### PROBLEM STATEMENT
Search the data below for the string "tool". Extract every line that contains it.

--- Start DATA EXTRACT ---

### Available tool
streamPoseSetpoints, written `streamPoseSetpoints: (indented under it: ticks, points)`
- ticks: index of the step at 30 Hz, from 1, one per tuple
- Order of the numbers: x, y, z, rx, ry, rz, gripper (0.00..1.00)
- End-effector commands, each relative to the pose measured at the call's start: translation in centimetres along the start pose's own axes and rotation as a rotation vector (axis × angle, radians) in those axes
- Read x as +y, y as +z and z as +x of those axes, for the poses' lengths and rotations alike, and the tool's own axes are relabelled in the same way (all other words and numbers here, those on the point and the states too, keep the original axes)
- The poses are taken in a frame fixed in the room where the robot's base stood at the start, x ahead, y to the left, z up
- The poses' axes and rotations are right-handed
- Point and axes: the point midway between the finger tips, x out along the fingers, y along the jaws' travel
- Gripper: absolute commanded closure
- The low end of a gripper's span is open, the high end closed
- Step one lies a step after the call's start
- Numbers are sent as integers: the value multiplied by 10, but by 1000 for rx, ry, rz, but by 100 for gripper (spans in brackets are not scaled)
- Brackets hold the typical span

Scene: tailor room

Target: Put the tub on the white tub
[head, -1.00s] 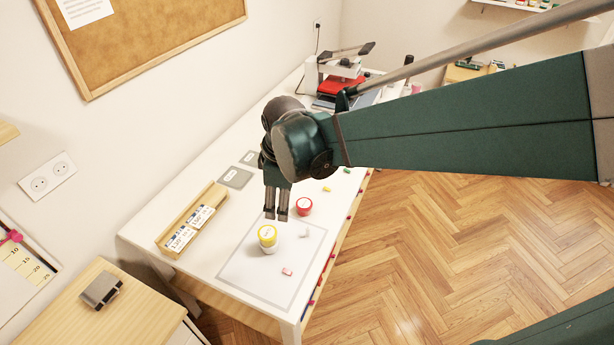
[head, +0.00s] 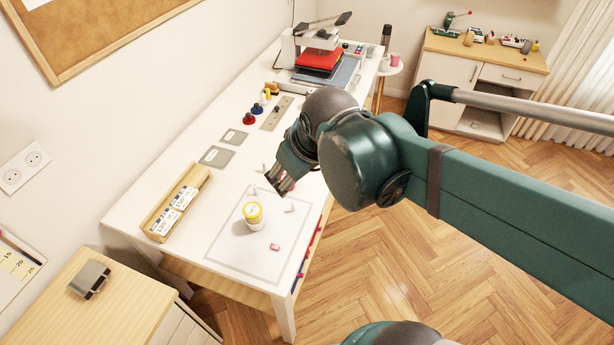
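A yellow tub (head: 252,209) with a pale round label on its top stands upright inside the grey outline on the white table. The white tub (head: 254,226) shows directly below it, and the yellow one appears to rest on top of it. My gripper (head: 283,187) is above the table, up and to the right of the two tubs, apart from them. Its fingers point down and look parted, with nothing seen between them. A bit of red shows just behind the fingers; most of that item is hidden by my gripper.
A small pink block (head: 274,247) and small white pieces lie near the tubs. A wooden tray (head: 172,205) with labelled cards is at the left. Grey pads (head: 216,156) lie behind it. A heat press (head: 322,60) stands at the table's far end.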

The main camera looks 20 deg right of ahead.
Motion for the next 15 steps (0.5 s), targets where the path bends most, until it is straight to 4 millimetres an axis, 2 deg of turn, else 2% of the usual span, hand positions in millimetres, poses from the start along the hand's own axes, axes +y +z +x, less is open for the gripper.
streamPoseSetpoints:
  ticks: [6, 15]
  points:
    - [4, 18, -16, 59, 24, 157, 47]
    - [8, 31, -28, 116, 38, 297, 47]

--- End DATA EXTRACT ---

### TASK RESULT
### Available tool
- Read x as +y, y as +z and z as +x of those axes, for the poses' lengths and rotations alike, and the tool's own axes are relabelled in the same way (all other words and numbers here, those on the point and the states too, keep the original axes)

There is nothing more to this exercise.